**What is being asked:**
Select from the records below every line that has the word "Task" in it.

**Raw records:**
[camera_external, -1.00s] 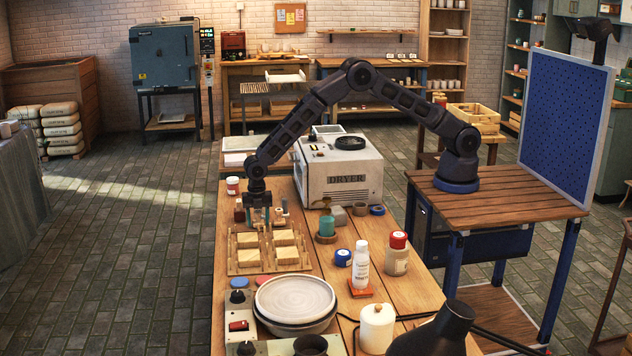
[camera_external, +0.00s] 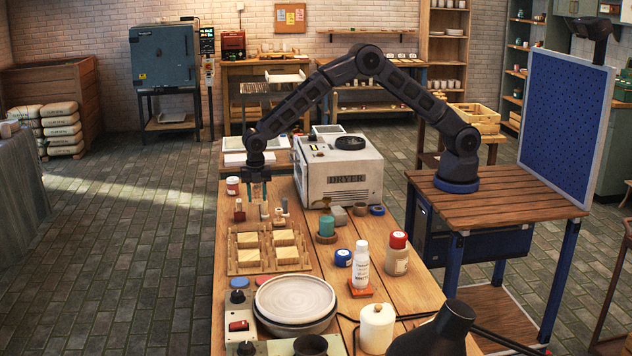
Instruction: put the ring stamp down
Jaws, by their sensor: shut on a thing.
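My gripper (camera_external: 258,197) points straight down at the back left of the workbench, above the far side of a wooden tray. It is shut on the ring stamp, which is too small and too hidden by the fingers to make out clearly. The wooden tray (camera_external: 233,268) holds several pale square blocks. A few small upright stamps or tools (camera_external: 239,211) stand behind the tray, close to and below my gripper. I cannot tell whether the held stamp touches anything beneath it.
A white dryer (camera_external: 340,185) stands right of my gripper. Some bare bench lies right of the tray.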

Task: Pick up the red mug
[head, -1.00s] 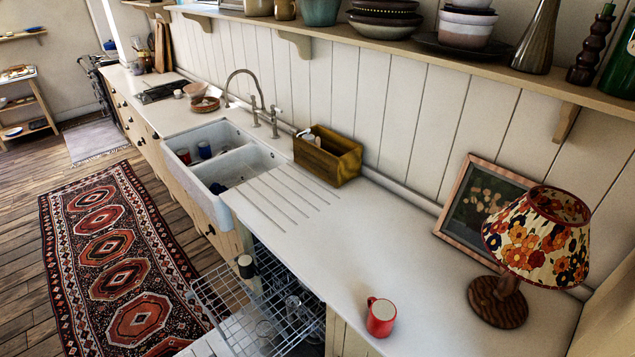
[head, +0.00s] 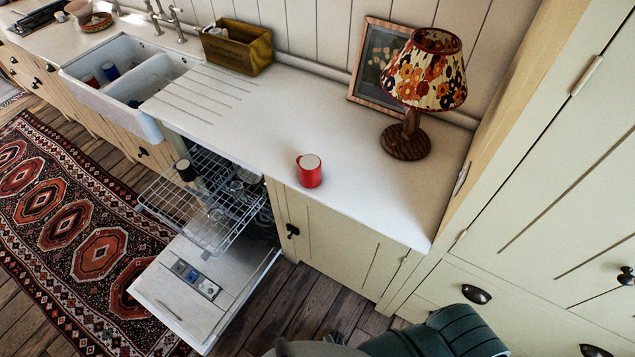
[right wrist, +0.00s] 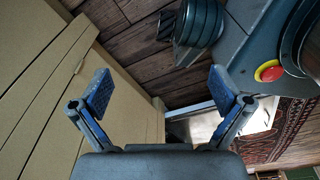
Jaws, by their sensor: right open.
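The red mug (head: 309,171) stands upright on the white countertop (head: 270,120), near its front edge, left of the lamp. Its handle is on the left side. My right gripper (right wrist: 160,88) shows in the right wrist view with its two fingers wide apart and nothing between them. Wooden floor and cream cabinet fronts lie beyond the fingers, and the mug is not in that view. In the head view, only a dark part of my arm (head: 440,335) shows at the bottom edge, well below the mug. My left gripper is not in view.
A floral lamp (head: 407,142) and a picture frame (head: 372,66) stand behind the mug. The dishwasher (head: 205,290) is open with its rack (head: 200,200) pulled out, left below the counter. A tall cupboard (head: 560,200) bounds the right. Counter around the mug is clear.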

---

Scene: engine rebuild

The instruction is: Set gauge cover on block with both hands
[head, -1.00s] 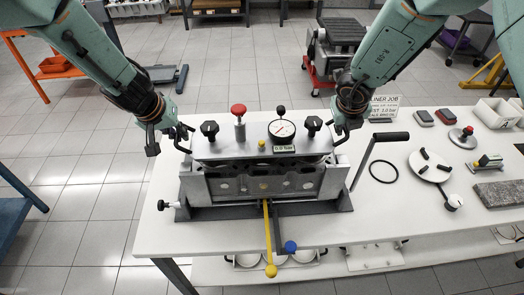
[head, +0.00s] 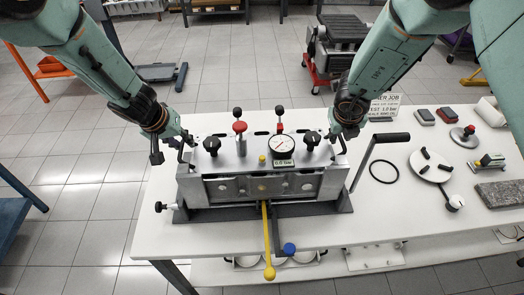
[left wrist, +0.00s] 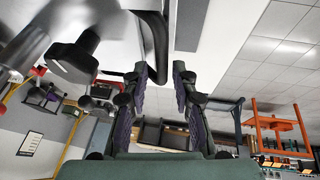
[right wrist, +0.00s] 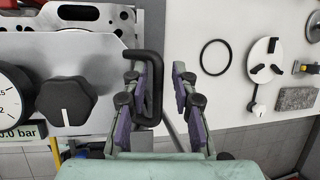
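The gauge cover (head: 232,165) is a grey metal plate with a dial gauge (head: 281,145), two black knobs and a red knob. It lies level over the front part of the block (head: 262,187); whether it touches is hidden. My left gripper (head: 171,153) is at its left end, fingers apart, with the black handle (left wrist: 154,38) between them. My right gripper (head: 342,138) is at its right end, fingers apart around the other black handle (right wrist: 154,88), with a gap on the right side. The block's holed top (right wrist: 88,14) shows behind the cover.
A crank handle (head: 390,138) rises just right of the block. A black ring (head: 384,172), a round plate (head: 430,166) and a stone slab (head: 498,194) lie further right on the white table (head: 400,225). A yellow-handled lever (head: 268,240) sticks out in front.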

* * *

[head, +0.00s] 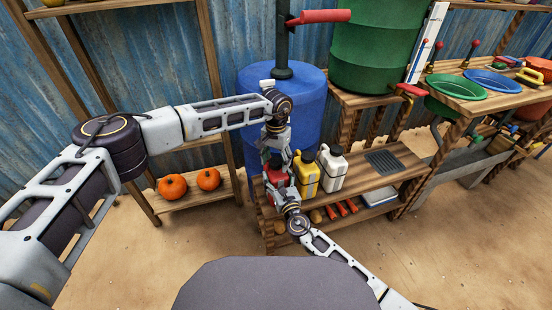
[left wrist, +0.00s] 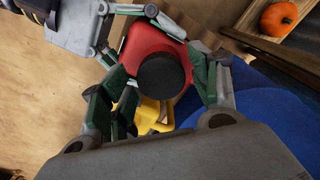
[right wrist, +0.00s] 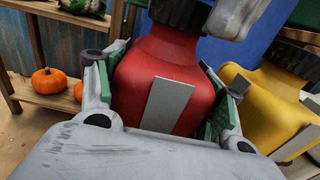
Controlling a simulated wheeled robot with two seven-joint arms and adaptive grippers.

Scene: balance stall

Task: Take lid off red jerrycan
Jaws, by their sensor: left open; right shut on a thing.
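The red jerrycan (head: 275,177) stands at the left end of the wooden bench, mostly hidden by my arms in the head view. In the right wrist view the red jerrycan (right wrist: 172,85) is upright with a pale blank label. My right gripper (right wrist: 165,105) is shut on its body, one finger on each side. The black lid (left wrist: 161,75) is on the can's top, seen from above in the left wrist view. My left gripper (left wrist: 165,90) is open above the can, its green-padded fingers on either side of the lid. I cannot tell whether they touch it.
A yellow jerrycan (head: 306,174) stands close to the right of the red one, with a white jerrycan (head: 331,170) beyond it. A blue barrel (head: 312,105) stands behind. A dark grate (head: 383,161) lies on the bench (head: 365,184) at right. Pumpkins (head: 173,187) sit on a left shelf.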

**Written answer:**
Task: Pick up the red mug
Task: Take lid off red jerrycan

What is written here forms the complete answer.